Sin embargo, en una primera aproximación para prever una posible respuesta política a este escenario de complejidad tan poliédrica, es donde aparecen las contradicciones o intereses divergentes en el modo de afrontarlos.
El ecologismo y el agrarismo deben convivir de forma respetuosa y armónica
En mi opinión, la primera lección que aparece de manera más objetiva es la aceptación de tensiones en el modelo agrario europeo tanto por razones regulatorias como de mercado, y de la necesidad, por tanto, de abrir un proceso de reflexión y concertación con los agentes más representativos del sector. La solución o soluciones, aunque no son sencillas, fáciles ni inmediatas sí necesitan de este diálogo que ordene los problemas citados, conozca el orden de intensidad de los mismos en los distintos países europeos y promueva finalmente la búsqueda de acuerdos comunitarios o nacionales según los casos.

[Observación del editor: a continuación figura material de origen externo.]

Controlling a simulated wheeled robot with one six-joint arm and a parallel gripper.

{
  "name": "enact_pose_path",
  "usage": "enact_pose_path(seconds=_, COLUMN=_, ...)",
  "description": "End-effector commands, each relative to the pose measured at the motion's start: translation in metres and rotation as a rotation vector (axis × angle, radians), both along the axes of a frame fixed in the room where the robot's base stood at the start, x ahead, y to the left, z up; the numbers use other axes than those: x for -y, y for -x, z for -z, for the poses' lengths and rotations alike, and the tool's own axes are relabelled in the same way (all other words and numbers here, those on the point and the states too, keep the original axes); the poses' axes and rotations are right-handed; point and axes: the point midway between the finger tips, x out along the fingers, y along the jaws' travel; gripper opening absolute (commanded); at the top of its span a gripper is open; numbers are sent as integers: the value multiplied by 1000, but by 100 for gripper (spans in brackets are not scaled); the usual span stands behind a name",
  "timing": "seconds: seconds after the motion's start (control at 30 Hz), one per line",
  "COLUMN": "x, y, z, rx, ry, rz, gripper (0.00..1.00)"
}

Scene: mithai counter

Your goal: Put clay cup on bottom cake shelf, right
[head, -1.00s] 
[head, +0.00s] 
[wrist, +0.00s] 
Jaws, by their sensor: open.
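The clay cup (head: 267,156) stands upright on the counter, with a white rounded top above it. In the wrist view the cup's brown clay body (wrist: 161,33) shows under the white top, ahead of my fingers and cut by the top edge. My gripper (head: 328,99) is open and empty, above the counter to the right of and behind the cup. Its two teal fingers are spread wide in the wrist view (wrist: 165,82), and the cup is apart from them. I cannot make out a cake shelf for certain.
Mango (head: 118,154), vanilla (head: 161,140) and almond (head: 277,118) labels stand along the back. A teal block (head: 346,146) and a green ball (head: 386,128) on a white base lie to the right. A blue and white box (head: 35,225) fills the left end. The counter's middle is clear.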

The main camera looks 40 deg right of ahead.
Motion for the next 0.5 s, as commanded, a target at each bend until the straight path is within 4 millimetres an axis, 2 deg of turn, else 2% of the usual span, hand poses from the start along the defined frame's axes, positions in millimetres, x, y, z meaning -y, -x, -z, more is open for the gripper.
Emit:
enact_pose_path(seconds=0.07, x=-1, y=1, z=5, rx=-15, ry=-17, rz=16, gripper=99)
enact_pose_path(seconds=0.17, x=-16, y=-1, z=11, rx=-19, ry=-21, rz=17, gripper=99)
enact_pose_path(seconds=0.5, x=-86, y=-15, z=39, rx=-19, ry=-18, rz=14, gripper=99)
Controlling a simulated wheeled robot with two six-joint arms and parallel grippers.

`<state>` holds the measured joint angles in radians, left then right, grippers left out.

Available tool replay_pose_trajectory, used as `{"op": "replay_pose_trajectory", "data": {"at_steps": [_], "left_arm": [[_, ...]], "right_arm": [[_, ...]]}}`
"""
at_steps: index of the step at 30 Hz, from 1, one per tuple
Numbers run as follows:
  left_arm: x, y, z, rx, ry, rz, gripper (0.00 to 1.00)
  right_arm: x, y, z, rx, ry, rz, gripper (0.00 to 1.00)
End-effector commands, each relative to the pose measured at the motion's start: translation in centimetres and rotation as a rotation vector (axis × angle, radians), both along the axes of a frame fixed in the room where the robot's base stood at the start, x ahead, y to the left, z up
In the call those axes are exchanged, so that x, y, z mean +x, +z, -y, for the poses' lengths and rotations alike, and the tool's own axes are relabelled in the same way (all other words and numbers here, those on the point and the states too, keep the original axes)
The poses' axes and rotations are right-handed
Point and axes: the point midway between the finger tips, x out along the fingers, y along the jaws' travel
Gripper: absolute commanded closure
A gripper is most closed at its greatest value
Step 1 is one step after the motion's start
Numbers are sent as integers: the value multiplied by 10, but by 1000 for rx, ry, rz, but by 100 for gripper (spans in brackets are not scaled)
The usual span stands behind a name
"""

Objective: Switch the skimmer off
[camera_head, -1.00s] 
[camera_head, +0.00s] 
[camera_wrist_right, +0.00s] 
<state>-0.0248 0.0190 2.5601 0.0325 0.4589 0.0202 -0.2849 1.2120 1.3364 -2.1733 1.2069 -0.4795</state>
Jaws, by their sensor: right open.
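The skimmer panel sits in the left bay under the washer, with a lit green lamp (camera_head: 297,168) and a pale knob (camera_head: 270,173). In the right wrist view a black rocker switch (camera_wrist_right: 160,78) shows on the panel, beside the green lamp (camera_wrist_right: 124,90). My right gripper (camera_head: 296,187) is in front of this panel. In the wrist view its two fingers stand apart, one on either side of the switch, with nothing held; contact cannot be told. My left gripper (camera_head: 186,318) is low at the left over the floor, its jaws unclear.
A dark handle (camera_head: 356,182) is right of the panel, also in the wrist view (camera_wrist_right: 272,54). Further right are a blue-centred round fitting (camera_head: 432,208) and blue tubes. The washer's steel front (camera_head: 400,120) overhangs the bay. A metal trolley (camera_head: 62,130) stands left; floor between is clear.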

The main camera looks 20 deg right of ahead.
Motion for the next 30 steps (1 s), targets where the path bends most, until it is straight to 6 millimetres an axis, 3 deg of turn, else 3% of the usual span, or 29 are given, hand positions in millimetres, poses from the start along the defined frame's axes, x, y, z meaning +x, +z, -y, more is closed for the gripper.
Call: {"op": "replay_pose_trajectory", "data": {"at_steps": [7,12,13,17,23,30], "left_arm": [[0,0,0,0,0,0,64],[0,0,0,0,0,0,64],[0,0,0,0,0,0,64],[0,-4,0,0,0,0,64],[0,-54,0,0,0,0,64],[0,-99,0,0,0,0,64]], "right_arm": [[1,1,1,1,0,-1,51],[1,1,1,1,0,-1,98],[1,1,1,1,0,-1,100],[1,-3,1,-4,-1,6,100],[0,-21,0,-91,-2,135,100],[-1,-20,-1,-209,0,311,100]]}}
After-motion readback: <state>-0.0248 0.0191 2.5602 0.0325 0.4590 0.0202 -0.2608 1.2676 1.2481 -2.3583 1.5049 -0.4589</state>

Y es en este escenario donde surgen algunos riesgos que podrían afectar a un modelo de éxito como es la implantación de la Política Agraria Común, 68 años después de su creación. Algo más que indicios así lo apuntan.
En primer lugar, el riesgo al populismo agrario que aunque de manera incipiente, no hace sino crecer en el seno del espacio político europeo con expresiones diferentes que van desde la creación de partidos agrarios que ganan elecciones provinciales como es el caso del Movimiento Campesino-Ciudadano (BBB) de los Países Bajos o movimientos vinculados a la extrema derecha que se separan de las organizaciones representativas para intentar capitalizar el descontento con propuestas nihilistas que conducen al nacionalismo agrario más primario, como es el caso de Le Pen en Francia o de Vox en España.
Y cuando estamos ante problemas complejos y de diferente naturaleza, el recurso populista de recurrir a las emociones con propuestas inejecutables para nuestro ordenamiento político y jurídico europeo, pueden prender y expandirse peligrosamente con graves consecuencias para la convivencia entre distintos sectores económicos y sociales de nuestro país.
Y, en segundo lugar, el riesgo que las instituciones involucradas, tanto nacionales como europeas, no tomen conciencia del verdadero alcance del problema y se involucren de forma tímida en la búsqueda de un nuevo consenso agrario con los verdaderos representantes del sector. Las organizaciones profesionales agrarias y sus cooperativas tienen, a su vez, el reto de ejercer su legítima representación con la responsabilidad debida y sin recursos demagógicos que alimenten falsas salidas a una problemática que siendo complicada de por sí, debe ser abordada sin generar nuevas frustraciones.
La tarea es ardua y llena de incertidumbres y riesgos, pero el reto no se aleja de la discusión del modelo europeo en la complicada actual situación geopolítica internacional. El futuro de Europa tiene que construirse sobre las raíces que la vieron nacer. Sostener una agricultura y unos territorios rurales que nos identifican mediante un modelo europeo que ofrezca certidumbre y futuro a los agricultores y ganaderos, junto a los territorios rurales que habitan. Dar respuesta, en definitiva, a la colère de los agricultores sin caer en un nuevo nacionalismo aunque este sea agrario.